The UAW also has its sights set on Tesla, which controls about 60% of the US electric vehicle market. The union has tried and failed in the past to organize at Tesla. Elon Musk is anti-union, and the National Labor Relations Board (NLRB) has repeatedly cited Tesla and Musk for illegal or improper anti-union activities. Last year, the NLRB said it was illegal for Tesla to bar employees from wearing shirts with union logos, and the agency asked Musk to delete a 2018 tweet that said workers would lose stock options if they formed a union.
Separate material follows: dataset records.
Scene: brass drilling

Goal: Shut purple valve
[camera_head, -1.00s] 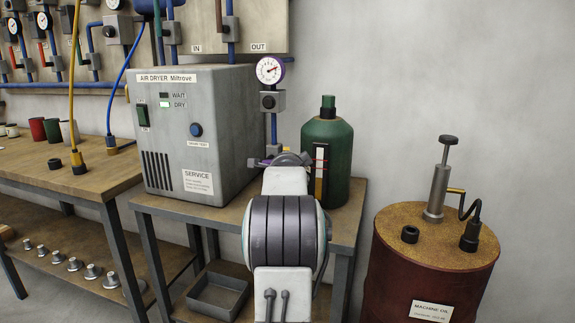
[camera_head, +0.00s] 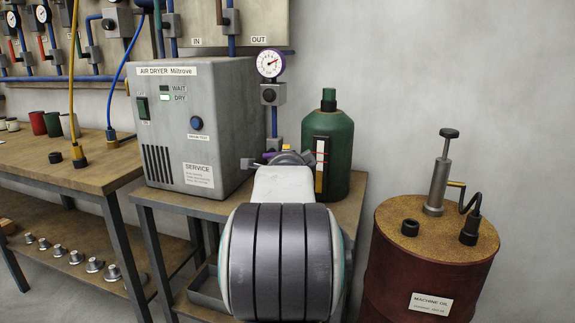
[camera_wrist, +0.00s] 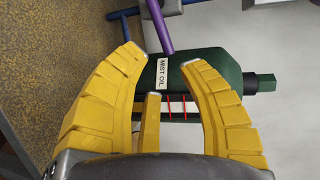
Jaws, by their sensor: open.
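The purple valve handle (camera_wrist: 158,25) shows in the wrist view as a straight purple bar coming down from the top edge, its lower end between my fingertips. My gripper (camera_wrist: 163,57) has its yellow fingers spread; I cannot tell whether either touches the bar. In the head view, a bit of the purple handle (camera_head: 246,163) shows left of my gripper (camera_head: 286,157), low on the blue pipe beside the air dryer. My arm hides most of the gripper and part of the valve there.
A green mist oil bottle (camera_head: 330,150) stands close behind and right of my gripper; it also fills the middle of the wrist view (camera_wrist: 205,80). The air dryer (camera_head: 190,120) stands left. A purple-rimmed gauge (camera_head: 270,63) is above. A machine oil drum (camera_head: 430,270) stands right.

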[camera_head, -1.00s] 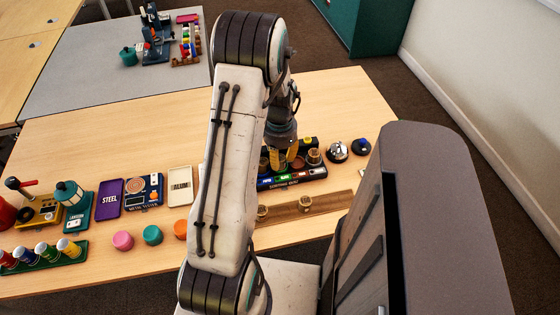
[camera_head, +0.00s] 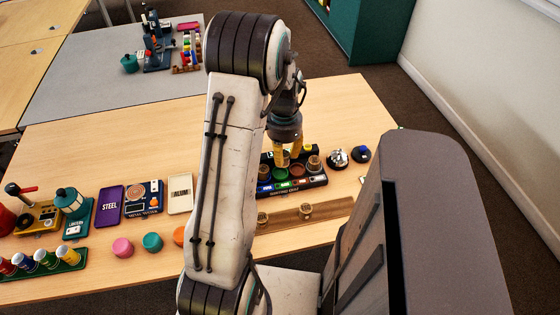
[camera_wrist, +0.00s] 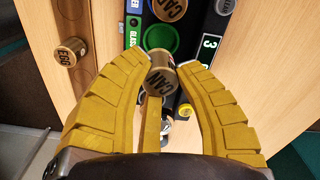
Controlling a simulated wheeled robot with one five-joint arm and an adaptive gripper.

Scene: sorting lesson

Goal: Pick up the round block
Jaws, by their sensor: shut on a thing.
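My gripper (camera_head: 288,158) has yellow fingers and hangs over the dark sorting tray (camera_head: 310,181) in the head view. In the wrist view my gripper (camera_wrist: 158,85) is shut on a round block marked CAN (camera_wrist: 158,77), a short tan cylinder tilted between the fingertips. In the head view the fingers mostly hide the held block. Another round block marked CAN (camera_wrist: 170,8) sits in the tray at the top of the wrist view. A round block marked EGG (camera_wrist: 70,52) stands on the wooden rail (camera_head: 335,208).
The tray has a green-rimmed round slot (camera_wrist: 160,38) beneath the held block. A silver bell (camera_head: 337,157) and a dark blue knob (camera_head: 361,153) stand right of the tray. Coloured discs, sign plates and a lantern (camera_head: 70,196) stand left. The table behind the tray is clear.

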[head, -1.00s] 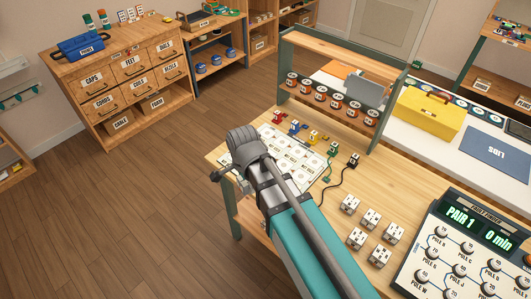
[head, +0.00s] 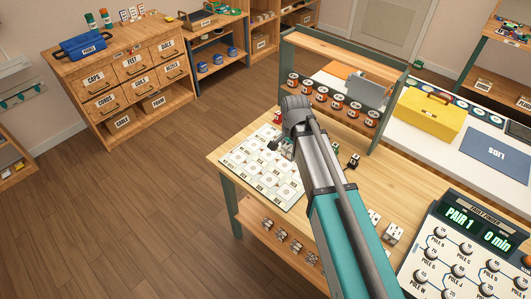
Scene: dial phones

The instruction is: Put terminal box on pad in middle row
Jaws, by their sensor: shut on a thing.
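My gripper (head: 285,147) hangs below my grey wrist over the far right part of the pad sheet (head: 250,172) and is shut. What it holds is almost wholly hidden by the gripper and wrist; I take it to be a terminal box. The sheet is white with rows of square pads, several bearing round marks. My arm covers its right side. White terminal boxes (head: 392,234) with dark dots stand on the bench to the right of my arm, partly covered by it.
A rack with red-brown jars (head: 322,92) stands behind the sheet. A small dark plug (head: 353,161) lies right of my arm. The fault finder panel (head: 470,235) and a yellow toolbox (head: 429,112) are at the right. Small items (head: 281,234) fill the bench's lower shelf.

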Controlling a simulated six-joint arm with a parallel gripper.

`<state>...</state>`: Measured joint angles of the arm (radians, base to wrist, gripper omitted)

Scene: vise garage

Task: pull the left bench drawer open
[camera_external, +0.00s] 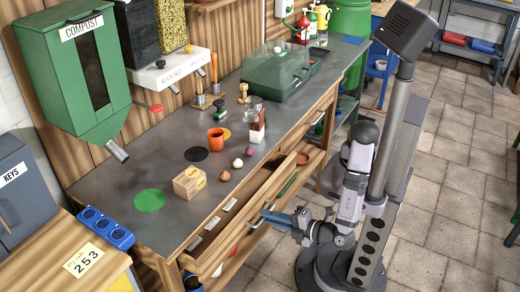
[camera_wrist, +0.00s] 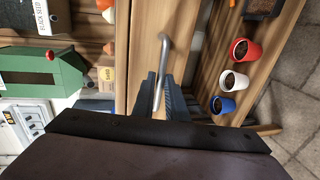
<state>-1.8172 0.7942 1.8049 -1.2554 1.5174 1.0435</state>
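The left bench drawer (camera_external: 239,240) has a wooden front with a metal bar handle (camera_external: 258,219). Its front stands out from the bench, with a dark interior and several white labels showing behind it, so it is at least partly open. My gripper (camera_external: 272,216) is at this handle, in front of the drawer. In the wrist view the handle (camera_wrist: 161,60) runs between the two dark fingers of my gripper (camera_wrist: 162,98), which appear closed around it. The far end of the drawer's interior is partly hidden in the external view.
On the bench top (camera_external: 170,160) stand a small box (camera_external: 189,182), an orange cup (camera_external: 216,139) and a green case (camera_external: 279,70). Red (camera_wrist: 240,50), white (camera_wrist: 228,80) and blue (camera_wrist: 222,104) pots stand below the drawer. Open floor lies right of my arm.

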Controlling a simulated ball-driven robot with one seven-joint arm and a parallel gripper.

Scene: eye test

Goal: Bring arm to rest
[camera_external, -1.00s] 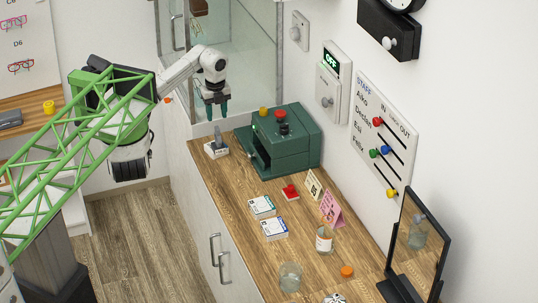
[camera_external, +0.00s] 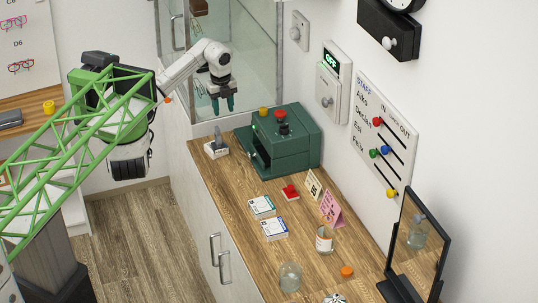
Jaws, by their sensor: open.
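The green machine has a red button (camera_external: 281,114) on top. Two card stacks (camera_external: 262,207), a red-topped pad (camera_external: 290,192), a pink folded sign (camera_external: 331,208), jars (camera_external: 290,277) and a mirror (camera_external: 418,245) stand along the counter. A wall board (camera_external: 383,135) hangs at right.

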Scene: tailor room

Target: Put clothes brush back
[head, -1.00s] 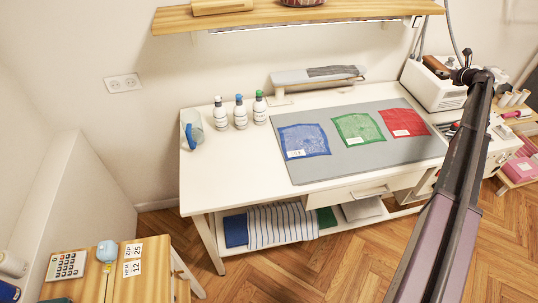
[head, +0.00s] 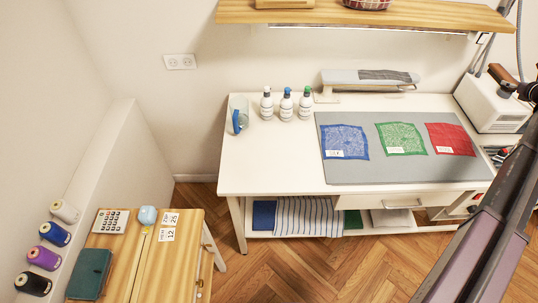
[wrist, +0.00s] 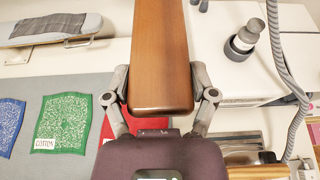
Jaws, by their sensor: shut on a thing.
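The clothes brush shows as a long brown wooden body (wrist: 160,55) in the middle of the wrist view. My gripper (wrist: 160,82) is shut on it, with one finger on each side. The brush's bristles cannot be seen.
A wooden shelf (head: 400,14) runs along the wall above the white table (head: 265,175). A white machine (head: 490,105) stands at right.

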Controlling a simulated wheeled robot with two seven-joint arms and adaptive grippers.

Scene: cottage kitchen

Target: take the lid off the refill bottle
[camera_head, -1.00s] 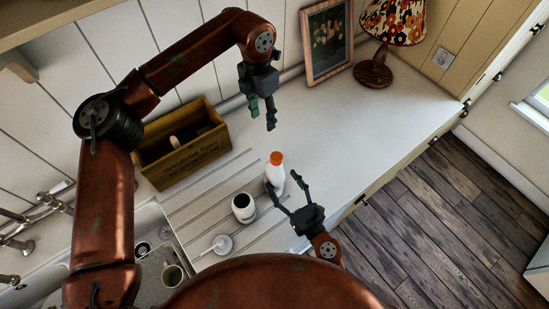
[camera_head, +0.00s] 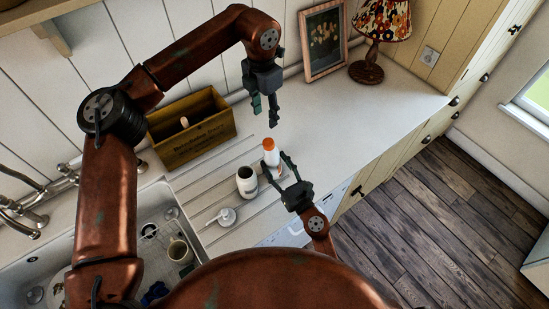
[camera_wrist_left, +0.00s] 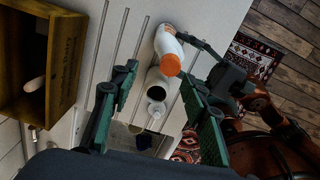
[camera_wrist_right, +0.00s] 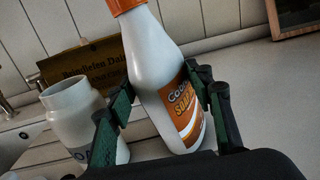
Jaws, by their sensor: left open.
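The refill bottle (camera_head: 270,155) is white with an orange and white label. Its orange lid (camera_head: 271,143) is on top. It stands on the counter and also shows in the right wrist view (camera_wrist_right: 162,75), where the lid (camera_wrist_right: 124,4) is cut off by the top edge. My right gripper (camera_head: 277,168) has one finger on each side of the bottle's body; whether both fingers press on it I cannot tell. My left gripper (camera_head: 264,110) is open and empty, above the counter, higher than the bottle and apart from it. Its fingers point down. In the left wrist view, the lid (camera_wrist_left: 172,65) shows beyond its fingertips.
A white jar with a dark open mouth (camera_head: 247,184) stands close left of the bottle. A small white round item (camera_head: 226,216) lies nearer me. A wooden box (camera_head: 195,141), picture frame (camera_head: 324,45) and lamp (camera_head: 369,66) stand along the back. The sink is at left; counter to the right is clear.

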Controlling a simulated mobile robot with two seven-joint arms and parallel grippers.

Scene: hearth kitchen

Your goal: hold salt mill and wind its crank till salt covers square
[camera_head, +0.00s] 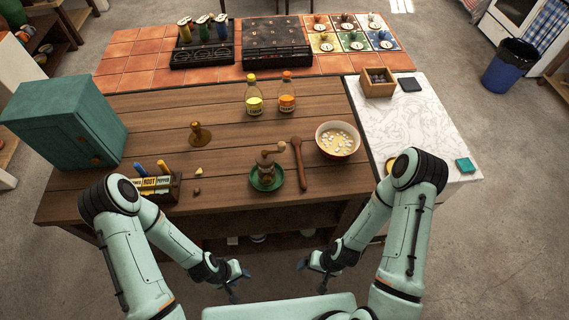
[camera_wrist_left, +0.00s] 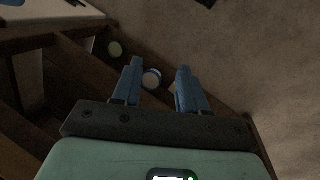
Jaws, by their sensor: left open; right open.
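A small brown mill (camera_head: 265,167), which looks like the salt mill, stands upright on a green saucer (camera_head: 278,182) near the table's front edge. A pale crank knob (camera_head: 281,147) shows at its upper right. I cannot make out a marked square or any salt on the saucer. My left gripper (camera_head: 240,280) is open and empty in front of the table, below the mill in the picture. Its two blue fingers stand apart in the left wrist view (camera_wrist_left: 158,78). My right gripper (camera_head: 304,267) is open and empty, also in front of the table.
A wooden spoon (camera_head: 299,165) lies right of the saucer, beside a bowl (camera_head: 338,141) of soup. A labelled rack (camera_head: 160,186) and a teal cabinet (camera_head: 65,122) stand left. A brass-coloured object (camera_head: 200,134) and two bottles (camera_head: 254,97) stand farther back. The table's middle is mostly clear.

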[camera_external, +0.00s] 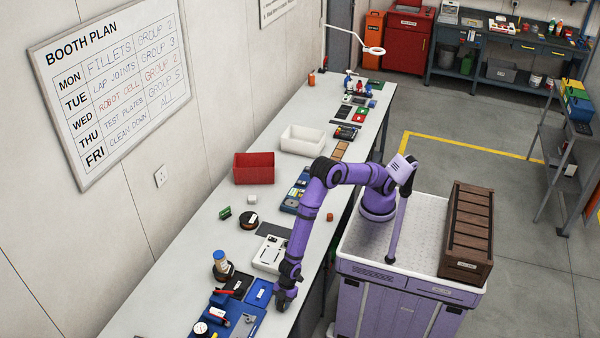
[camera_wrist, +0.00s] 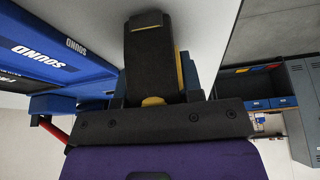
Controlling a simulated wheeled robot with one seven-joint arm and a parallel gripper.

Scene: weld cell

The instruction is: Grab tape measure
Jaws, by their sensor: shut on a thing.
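My gripper (camera_external: 283,299) points down at the front edge of the long bench, right of a blue box. In the wrist view its dark finger (camera_wrist: 153,60) fills the middle. The gripper is shut on the tape measure, of which only yellow and blue parts (camera_wrist: 187,72) show behind and beside the finger. The finger hides most of it. In the external view the gripper hides it, and I cannot tell whether it touches the bench.
A blue box (camera_external: 259,293), a blue mat with tools (camera_external: 240,324) and a white case (camera_external: 269,254) lie close by. A bottle (camera_external: 220,260) stands behind them. A red bin (camera_external: 254,168) and white bin (camera_external: 303,140) stand farther along the bench (camera_external: 188,258).

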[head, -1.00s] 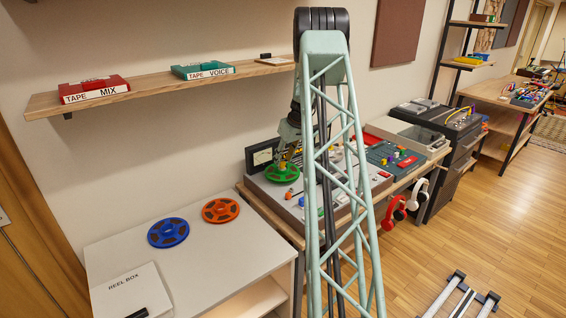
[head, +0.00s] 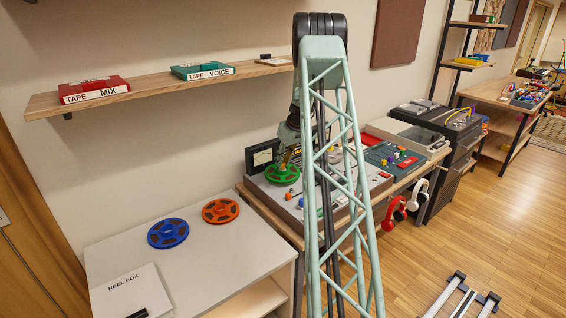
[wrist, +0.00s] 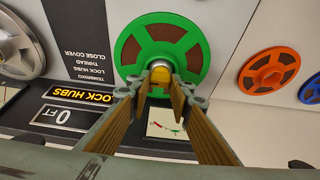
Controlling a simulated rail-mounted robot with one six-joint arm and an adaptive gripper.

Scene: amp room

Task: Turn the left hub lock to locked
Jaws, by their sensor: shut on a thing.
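The green reel (head: 282,174) sits flat on the tape machine at its left side. In the head view my gripper (head: 290,158) is small and partly behind my arm. The lock's mark of locked or unlocked cannot be made out.
A "LOCK HUBS" sign (wrist: 79,95) and a "0 FT" counter (wrist: 66,117) are near the reel. A grey reel (wrist: 18,45) is at the wrist view's left. Blue (head: 168,233) and orange (head: 220,211) reels lie on the white table. A meter (head: 263,155) stands behind the green reel.

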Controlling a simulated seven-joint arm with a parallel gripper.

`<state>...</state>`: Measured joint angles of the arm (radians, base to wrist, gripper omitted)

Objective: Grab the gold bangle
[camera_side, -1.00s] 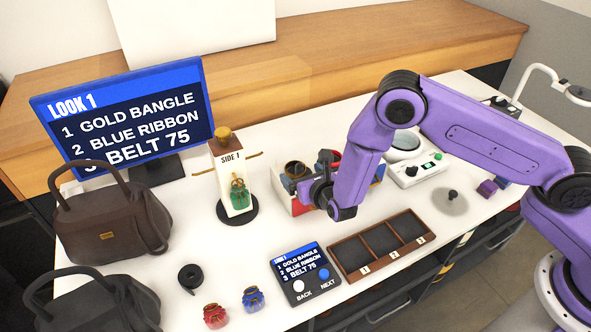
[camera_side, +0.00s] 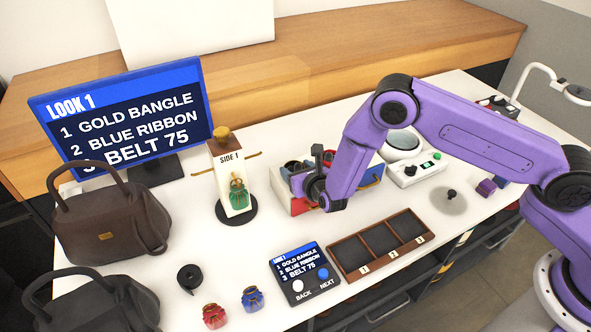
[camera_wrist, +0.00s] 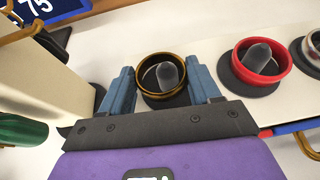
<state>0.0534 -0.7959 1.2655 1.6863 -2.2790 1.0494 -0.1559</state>
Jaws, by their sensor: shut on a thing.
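The gold bangle (camera_wrist: 164,97) is a dark gold ring in the wrist view, sitting around a grey rounded peg (camera_wrist: 168,76). My gripper (camera_wrist: 161,82) has one blue finger on each side of the bangle and is shut on it. In the side view my gripper (camera_side: 310,184) is down at the bangle stand (camera_side: 282,201), and its wrist and fingers hide much of the stand. I cannot make out the gold bangle clearly there.
A red bangle (camera_wrist: 237,66) sits on the neighbouring peg to the right. The SIDE 1 post (camera_side: 231,180) with a green pouch stands close on the left. A compartment tray (camera_side: 382,247) and a button panel (camera_side: 306,273) lie in front.

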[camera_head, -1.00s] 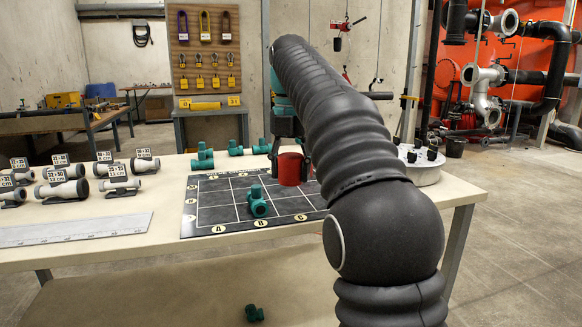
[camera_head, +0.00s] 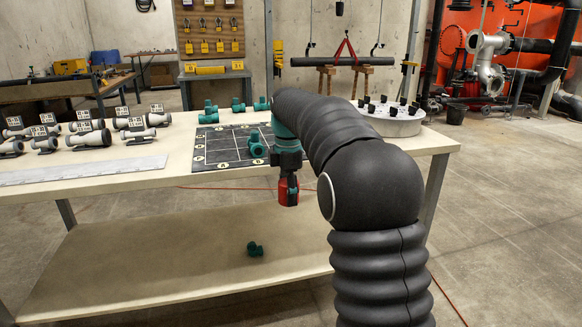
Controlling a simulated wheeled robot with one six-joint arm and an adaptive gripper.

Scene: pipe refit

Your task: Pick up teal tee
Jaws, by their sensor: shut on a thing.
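My gripper (camera_head: 288,186) is shut on a red cylindrical piece (camera_head: 287,195) and holds it in front of the table's front edge, above the lower shelf. One teal tee (camera_head: 257,151) lies on the black gridded mat (camera_head: 212,162), left of my gripper. Several teal fittings stand behind the mat: a left one (camera_head: 209,117), a middle one (camera_head: 238,105) and a right one (camera_head: 262,104). Another teal fitting (camera_head: 255,249) lies on the lower shelf (camera_head: 160,270), below and left of the held piece.
Grey pipe pieces with labels (camera_head: 87,133) stand on the table's left. A grey ruler-like strip (camera_head: 80,170) lies along its front. A round white tray (camera_head: 392,122) with black pegs stands at the right, behind my arm. The lower shelf is mostly clear.

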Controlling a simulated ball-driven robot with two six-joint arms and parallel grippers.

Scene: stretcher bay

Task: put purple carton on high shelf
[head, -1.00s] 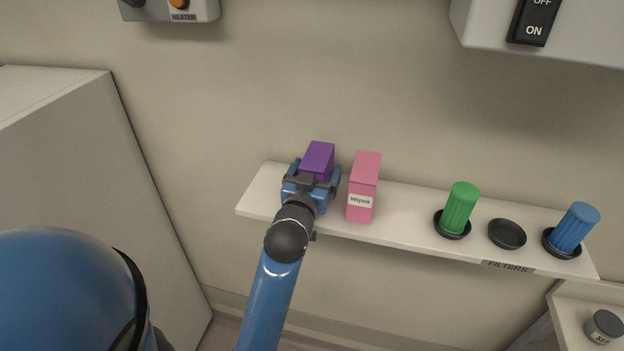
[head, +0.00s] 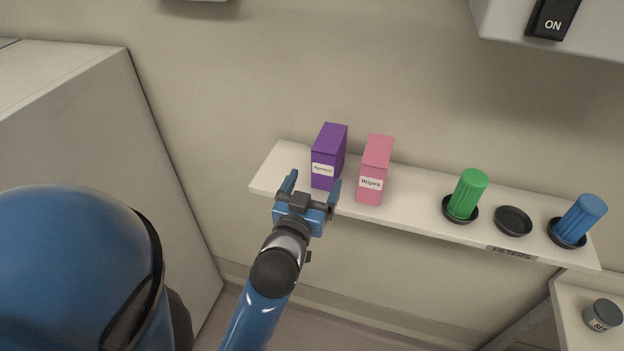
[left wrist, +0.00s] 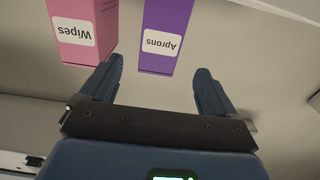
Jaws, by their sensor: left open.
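The purple carton (head: 328,157), with a white label, stands upright on the left part of the white wall shelf (head: 415,215). In the left wrist view the purple carton (left wrist: 165,38) is labelled "Aprons" and lies ahead of the jaws, apart from them. My left gripper (head: 311,185) is open and empty, just in front of the carton at the shelf's front edge. Its two fingers also show in the left wrist view (left wrist: 157,85), spread with nothing between them. My right gripper is not in view.
A pink Wipes carton (head: 375,170) stands close to the right of the purple one. Farther right are a green filter (head: 467,194), an empty dark ring (head: 512,221) and a blue filter (head: 578,219). A grey cabinet (head: 90,130) stands at the left.

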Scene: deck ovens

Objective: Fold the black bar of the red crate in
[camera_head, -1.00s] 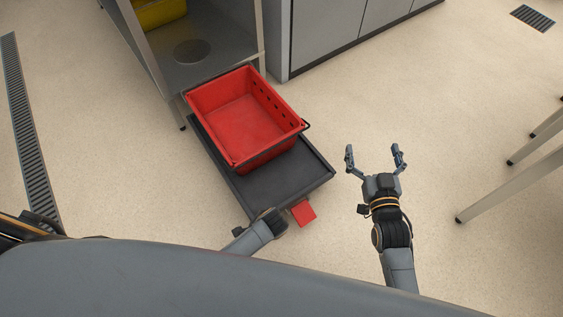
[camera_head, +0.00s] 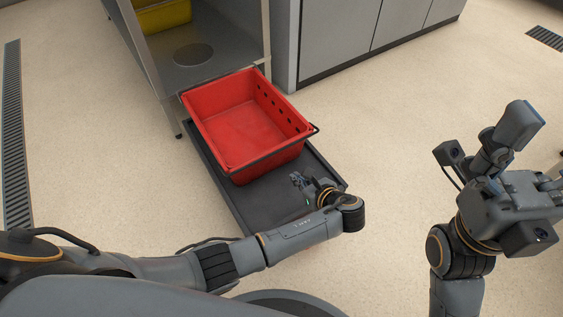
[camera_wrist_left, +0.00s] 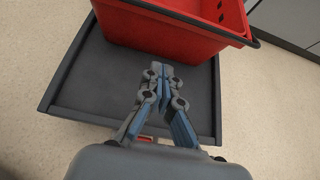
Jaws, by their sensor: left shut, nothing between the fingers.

A fairer distribution of wealth
Since around the beginning of the 1980s, there has been an ever-escalating concentration of wealth in a small percentage of the population. This trend is general throughout the economically developed world, and is also observed in countries where there has traditionally been low income inequality. Although technological progress has greatly increased productivity, this increase in wealth is not equally distributed among all participants. A large proportion of this widening inequality is due to the neoliberal economic policies introduced by the Chicago School and Milton Friedman, emphasizing a single dimension of business: the production of wealth for shareholders. This doctrine became a flag in the world's major economies, such as the USA and the UK, and was adopted to a lesser and greater degree by the rest of the developed economies. The result of the application of the Friedman doctrine is the current situation, where there is great inequality of wealth and income as well as a squeeze on the middle class. The negotiations of the UAW after many years, show that something can change in the largest economy of the planet, bringing the worker to the center of interest. It remains to be seen whether the venture will succeed or not.
*Cover photo: On February 11, 1937, General Motors signs the first labor contract following major strikes and riots.